-- START OF MATERIAL --
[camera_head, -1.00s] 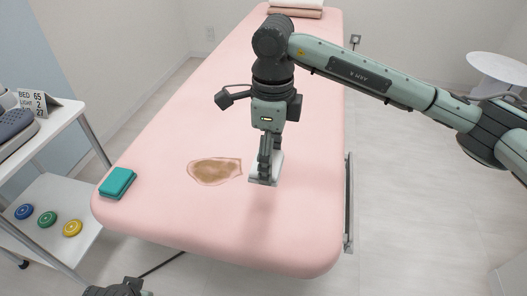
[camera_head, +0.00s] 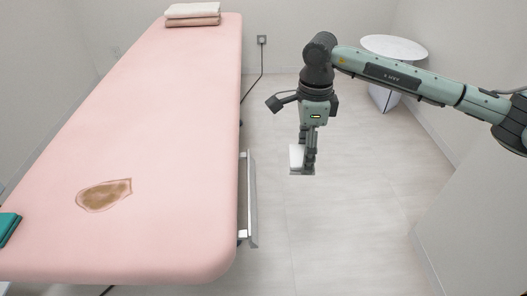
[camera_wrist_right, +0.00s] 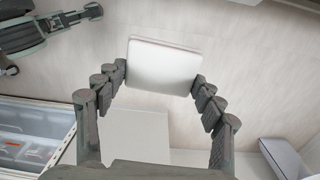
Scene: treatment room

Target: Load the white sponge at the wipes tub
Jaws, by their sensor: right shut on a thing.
-- END OF MATERIAL --
### AIM
In the data above, find the line containing "[camera_head, +0.00s]"; from there, please write out each line through the end, exactly, with the pictures omitted.

### RESPONSE TO THE TASK
[camera_head, +0.00s] 
[camera_wrist_right, +0.00s] 
Scene: treatment room

Target: Load the white sponge at the wipes tub
Jaws, by their sensor: right shut on a thing.

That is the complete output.